GOAL - Your task is to copy the listing exactly. Drop any pictures from the copy.

□ □ □ □ □

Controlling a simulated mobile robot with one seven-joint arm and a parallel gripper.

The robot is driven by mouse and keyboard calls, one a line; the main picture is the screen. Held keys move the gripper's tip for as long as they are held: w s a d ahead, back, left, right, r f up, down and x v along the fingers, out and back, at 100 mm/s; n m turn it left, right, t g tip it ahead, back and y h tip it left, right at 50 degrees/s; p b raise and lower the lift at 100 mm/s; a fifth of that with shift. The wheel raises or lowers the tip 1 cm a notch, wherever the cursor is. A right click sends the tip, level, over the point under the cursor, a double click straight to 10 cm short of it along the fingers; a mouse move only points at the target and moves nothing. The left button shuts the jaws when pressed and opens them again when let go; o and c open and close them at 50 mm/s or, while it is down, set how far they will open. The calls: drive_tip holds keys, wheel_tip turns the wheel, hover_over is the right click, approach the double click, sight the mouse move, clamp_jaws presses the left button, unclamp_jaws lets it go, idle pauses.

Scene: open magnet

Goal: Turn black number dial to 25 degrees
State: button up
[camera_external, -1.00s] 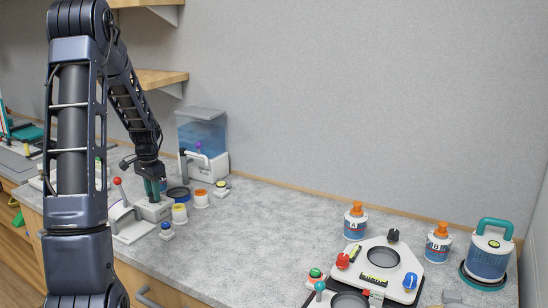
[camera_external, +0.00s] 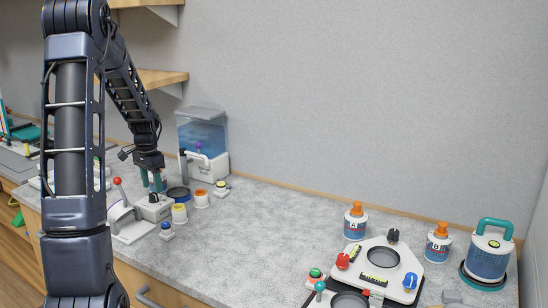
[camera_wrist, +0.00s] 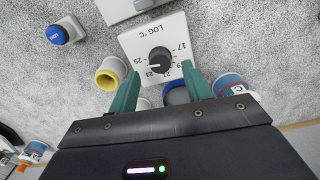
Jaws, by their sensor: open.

□ □ □ □ □

ANSWER TO THE TASK -
Controlling a simulated mobile robot with one seven-joint arm and a parallel gripper.

The robot is driven by mouse and keyboard calls, one a line; the main picture is the screen. Held keys move the gripper's tip for as long as they are held: w s a d ahead, back, left, right, r f up, down and x v along the fingers, out and back, at 100 mm/s; n m turn it left, right, t g tip it ahead, back and y h tip it left, right at 50 degrees/s; p b raise and lower the lift at 100 mm/s; a fifth of that with shift. The wheel raises or lowers the tip 1 cm a notch, wherever the cursor is. A right click sends the tip, level, over the point under the cursor, a double click straight to 10 cm short of it along the fingers; a mouse move only points at the target and moves nothing. The left button shuts the jaws when pressed and opens them again when let go; o and c open and close them at 50 mm/s or, while it is down, set how far they will open. The calls: drive_tip holds keys, wheel_tip turns the wheel, hover_over is the right click, approach the double click, sight the mouse move, clamp_jaws presses the left button, unclamp_jaws lets it go, idle pauses.

Scene: open magnet

Goal: Turn black number dial to 25 degrees
State: button up
[camera_external, -1.00s] 
[camera_external, +0.00s] 
[camera_wrist, +0.00s] 
Jaws, by their sensor: open.

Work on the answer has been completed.